Your task is to quote exactly the run of lines that starts at the line containing "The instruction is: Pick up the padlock" and ends at the line containing "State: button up", including both.
■ ■ ■
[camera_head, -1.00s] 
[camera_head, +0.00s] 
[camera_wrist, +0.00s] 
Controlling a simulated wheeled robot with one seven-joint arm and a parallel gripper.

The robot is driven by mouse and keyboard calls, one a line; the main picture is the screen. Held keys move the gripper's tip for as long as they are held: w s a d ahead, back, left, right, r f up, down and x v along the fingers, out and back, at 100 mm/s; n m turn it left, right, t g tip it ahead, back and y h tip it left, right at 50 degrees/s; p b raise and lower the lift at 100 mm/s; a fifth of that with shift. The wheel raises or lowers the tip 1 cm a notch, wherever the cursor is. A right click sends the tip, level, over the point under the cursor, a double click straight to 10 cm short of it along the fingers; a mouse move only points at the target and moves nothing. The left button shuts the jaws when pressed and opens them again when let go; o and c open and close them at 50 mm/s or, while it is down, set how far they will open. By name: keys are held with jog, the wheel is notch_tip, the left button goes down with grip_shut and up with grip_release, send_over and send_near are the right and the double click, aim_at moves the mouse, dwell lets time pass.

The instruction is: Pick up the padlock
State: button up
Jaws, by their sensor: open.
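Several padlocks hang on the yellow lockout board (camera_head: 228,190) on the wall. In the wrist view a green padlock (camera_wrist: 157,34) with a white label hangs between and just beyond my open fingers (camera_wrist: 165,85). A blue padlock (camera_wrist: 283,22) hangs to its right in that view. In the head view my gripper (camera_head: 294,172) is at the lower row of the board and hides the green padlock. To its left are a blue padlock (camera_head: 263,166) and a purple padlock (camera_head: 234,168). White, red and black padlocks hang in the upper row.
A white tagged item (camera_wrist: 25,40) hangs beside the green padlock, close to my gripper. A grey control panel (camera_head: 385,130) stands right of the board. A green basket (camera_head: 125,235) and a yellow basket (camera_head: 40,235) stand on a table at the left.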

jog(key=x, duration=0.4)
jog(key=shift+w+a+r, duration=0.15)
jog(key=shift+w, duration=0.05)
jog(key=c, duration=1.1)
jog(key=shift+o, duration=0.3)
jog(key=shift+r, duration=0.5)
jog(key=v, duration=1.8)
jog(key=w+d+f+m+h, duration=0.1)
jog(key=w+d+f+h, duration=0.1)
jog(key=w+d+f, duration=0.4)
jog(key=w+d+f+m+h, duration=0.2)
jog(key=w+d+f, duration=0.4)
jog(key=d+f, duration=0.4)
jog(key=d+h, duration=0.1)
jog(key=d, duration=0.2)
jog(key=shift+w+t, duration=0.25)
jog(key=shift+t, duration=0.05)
■ ■ ■
WORKED ANSWER:
The instruction is: Pick up the padlock
State: button up

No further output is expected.